• [INPUT MATERIAL]:

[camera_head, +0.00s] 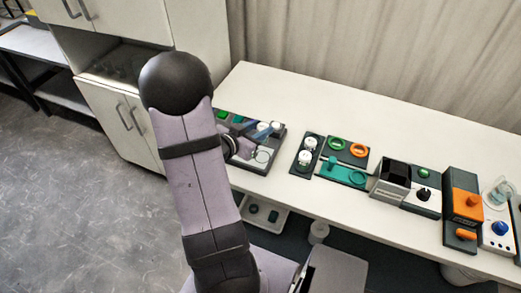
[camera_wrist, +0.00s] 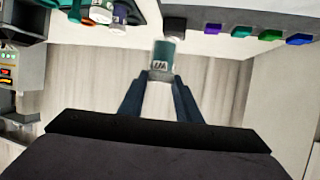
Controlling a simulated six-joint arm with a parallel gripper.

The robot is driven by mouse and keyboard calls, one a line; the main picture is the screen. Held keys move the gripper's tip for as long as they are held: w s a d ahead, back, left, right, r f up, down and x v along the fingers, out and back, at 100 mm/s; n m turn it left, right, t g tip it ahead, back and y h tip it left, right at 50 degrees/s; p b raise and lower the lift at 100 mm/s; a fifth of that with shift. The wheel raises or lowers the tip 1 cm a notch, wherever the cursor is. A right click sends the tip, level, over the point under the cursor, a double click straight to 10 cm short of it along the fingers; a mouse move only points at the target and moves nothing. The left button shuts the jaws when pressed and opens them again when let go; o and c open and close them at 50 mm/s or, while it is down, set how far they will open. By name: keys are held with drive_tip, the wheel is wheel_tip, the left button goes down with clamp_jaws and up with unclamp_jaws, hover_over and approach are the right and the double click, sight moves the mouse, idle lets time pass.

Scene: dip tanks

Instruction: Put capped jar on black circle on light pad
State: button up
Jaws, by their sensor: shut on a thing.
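My gripper (camera_wrist: 160,82) is shut on a pale thing with a teal, labelled part (camera_wrist: 163,58), which looks like the capped jar. It extends from between the dark blue fingers; which end is the cap is unclear. In the head view my arm hides part of the gripper, and blue fingers (camera_head: 243,128) show over the dark tray (camera_head: 280,140). A light pad with a dark circle outline (camera_head: 263,156) lies at the tray's front right. Two small white-topped items (camera_head: 263,126) stand at the tray's back. Whether the held jar touches anything is not clear.
Right of the tray are a dark holder with two white jars (camera_head: 305,157), a teal block (camera_head: 343,172), green and orange rings (camera_head: 358,150), a grey open box (camera_head: 391,181) and an orange unit (camera_head: 465,203). The back of the table (camera_head: 320,108) is clear.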

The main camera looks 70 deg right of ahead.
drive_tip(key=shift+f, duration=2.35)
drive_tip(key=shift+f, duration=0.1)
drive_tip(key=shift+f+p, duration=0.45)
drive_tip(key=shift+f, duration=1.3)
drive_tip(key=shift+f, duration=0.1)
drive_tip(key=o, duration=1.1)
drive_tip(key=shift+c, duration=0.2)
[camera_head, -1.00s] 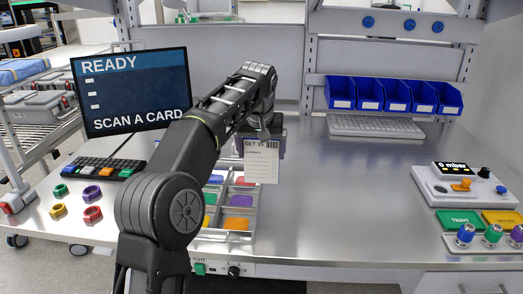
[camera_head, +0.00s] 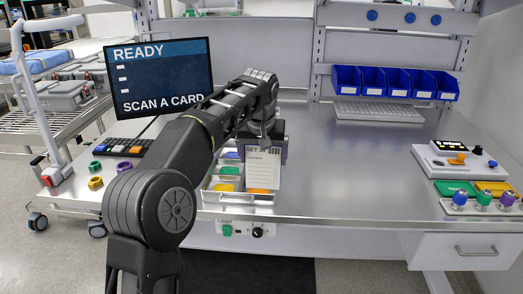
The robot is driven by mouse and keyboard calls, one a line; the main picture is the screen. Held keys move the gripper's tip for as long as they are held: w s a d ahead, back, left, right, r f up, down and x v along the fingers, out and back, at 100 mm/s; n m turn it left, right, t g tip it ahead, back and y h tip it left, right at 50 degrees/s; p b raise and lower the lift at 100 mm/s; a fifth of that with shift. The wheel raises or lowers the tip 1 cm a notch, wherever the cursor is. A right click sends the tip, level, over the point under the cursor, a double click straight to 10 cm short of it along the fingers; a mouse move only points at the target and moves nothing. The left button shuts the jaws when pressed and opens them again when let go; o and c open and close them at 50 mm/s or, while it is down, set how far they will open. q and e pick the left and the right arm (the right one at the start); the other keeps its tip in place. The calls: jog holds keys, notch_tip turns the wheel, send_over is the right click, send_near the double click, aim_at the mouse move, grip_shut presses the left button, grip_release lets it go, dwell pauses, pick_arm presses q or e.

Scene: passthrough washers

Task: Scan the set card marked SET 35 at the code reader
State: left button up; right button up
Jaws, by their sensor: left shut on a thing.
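The set card (camera_head: 263,168) marked SET 35 is white with a barcode at its top right corner. It hangs upright in front of the compartment tray (camera_head: 225,187). My left gripper (camera_head: 268,143) is shut on the card's upper part; its fingertips are mostly hidden by the wrist and the card. The screen (camera_head: 160,77) at the back left reads READY and SCAN A CARD. I cannot make out the code reader; my left arm covers part of the bench. My right gripper is not in view.
A keypad (camera_head: 120,147) and several coloured nuts (camera_head: 96,183) lie at the left. A pressure box (camera_head: 458,160) stands at the right. The bench between tray and box is clear.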

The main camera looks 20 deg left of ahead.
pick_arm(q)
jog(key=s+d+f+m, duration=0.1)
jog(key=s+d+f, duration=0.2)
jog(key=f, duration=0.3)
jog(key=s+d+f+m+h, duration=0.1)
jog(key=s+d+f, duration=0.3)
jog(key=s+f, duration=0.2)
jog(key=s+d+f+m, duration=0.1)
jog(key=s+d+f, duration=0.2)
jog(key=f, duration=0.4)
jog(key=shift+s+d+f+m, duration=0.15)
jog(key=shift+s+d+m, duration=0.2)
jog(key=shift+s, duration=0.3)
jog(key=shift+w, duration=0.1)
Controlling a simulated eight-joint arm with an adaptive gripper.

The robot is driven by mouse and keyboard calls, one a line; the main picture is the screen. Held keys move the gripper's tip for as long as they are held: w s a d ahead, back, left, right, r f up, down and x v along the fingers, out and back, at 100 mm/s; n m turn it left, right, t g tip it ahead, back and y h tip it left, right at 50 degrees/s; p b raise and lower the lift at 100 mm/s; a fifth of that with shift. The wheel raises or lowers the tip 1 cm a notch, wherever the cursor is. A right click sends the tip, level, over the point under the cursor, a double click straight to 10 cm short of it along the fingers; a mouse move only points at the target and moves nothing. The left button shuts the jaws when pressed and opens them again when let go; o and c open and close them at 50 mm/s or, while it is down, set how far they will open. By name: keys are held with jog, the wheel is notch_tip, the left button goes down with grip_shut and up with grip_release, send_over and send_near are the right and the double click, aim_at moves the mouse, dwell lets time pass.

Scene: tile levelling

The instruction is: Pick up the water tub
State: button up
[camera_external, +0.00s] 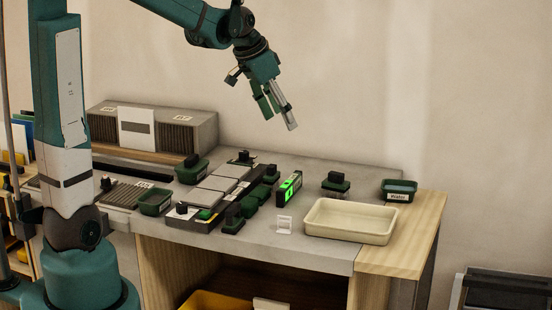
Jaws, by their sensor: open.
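The water tub (399,190) is a small dark green tub with a white label reading "Water". It stands at the right back of the bench, behind the cream tray. Its inside looks greenish, and I cannot make out the contents clearly. My gripper (281,113) is open and empty. It hangs in the air above the middle of the bench, pointing down and to the right. It is well to the left of the water tub and higher than it.
A cream tray (316,224) sits just in front of the tub. A dark green handled block (336,183) stands left of it. A lit green device (288,189), grey tiles (208,190) and several dark green blocks fill the middle.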

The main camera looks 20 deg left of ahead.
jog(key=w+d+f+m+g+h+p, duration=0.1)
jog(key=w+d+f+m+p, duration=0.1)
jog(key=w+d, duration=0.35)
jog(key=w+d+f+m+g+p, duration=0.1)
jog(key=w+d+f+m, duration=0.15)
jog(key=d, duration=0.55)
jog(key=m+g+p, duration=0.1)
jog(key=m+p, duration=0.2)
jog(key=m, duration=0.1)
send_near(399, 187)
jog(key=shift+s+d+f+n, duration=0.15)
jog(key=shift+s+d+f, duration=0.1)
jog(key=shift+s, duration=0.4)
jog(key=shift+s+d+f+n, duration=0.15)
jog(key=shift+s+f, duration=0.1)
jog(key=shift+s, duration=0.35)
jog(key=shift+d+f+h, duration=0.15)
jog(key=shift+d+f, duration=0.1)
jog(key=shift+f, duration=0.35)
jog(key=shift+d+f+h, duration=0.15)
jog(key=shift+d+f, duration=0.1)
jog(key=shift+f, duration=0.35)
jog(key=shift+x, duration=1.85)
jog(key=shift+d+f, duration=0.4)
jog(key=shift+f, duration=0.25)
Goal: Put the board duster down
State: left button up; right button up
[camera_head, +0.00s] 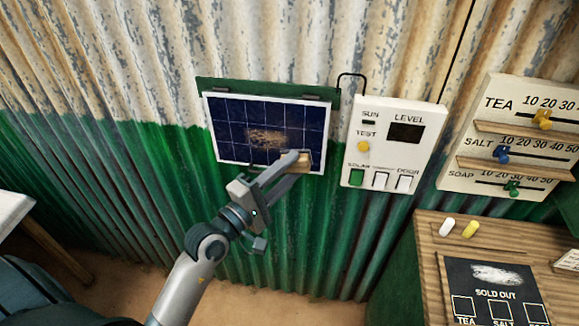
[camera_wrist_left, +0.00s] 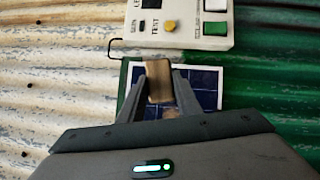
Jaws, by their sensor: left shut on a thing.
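The board duster (camera_head: 303,163) is a small wooden block held between the fingers of my left gripper (camera_head: 298,158). It is in front of the lower right part of the dark blue solar panel (camera_head: 230,125); I cannot tell if it touches the panel. In the left wrist view the duster (camera_wrist_left: 159,80) shows upright between the two shut fingers (camera_wrist_left: 162,85). A brownish smudge (camera_head: 266,139) marks the middle of the panel. My right gripper is in neither view.
A white control box (camera_head: 390,145) with a yellow TEST button hangs right of the panel. A slider board (camera_head: 515,130) is further right. A wooden counter (camera_head: 430,235) at lower right holds two chalks (camera_head: 458,227) and a SOLD OUT slate (camera_head: 493,290). A pale tabletop (camera_head: 15,212) is at left.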

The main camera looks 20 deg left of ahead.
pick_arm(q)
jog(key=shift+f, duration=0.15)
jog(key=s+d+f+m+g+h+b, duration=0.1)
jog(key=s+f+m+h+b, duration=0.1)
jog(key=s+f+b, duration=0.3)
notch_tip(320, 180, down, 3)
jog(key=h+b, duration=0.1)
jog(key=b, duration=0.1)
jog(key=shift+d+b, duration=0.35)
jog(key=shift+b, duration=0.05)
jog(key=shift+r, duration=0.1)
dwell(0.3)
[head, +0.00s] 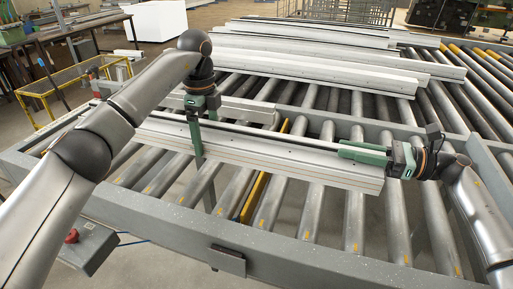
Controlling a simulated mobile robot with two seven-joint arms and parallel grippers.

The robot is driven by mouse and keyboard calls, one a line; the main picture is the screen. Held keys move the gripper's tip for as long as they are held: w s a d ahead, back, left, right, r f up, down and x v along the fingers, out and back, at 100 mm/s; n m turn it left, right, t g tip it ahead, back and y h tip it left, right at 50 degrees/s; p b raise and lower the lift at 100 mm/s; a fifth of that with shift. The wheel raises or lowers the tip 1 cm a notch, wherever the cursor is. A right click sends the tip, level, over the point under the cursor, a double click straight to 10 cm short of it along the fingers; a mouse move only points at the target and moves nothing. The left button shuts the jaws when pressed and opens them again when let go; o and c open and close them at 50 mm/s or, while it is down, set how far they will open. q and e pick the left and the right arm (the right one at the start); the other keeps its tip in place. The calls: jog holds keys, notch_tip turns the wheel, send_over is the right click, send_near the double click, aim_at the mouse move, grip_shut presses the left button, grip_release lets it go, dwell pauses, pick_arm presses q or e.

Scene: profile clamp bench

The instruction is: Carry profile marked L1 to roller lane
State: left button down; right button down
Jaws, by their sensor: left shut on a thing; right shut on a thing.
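A long pale grey profile (270,158) lies slantwise across the near part of the roller table, its right end nearer to me. No L1 mark is readable on it. My left gripper (201,114) is shut on the profile left of its middle, coming down from above. My right gripper (345,151) is shut on it near its right end, reaching in from the right. The profile shows over the rollers (398,220); I cannot tell whether it touches them.
A shorter profile (240,110) lies just behind the held one. Several long profiles (320,70) lie on the rollers farther back. Yellow strips (255,197) stand between rollers. The near frame rail (300,255) borders the table. Rollers at the near right are bare.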

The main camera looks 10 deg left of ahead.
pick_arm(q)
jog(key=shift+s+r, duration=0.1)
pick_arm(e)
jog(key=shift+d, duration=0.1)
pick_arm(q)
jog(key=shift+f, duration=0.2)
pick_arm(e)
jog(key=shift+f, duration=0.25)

• [TO DO]: Which lines of the data above contain "Scene"? Copy each one.

• [SOLUTION TO THE EXERCISE]:
Scene: dip tanks
Scene: passthrough washers
Scene: tile levelling
Scene: profile clamp bench

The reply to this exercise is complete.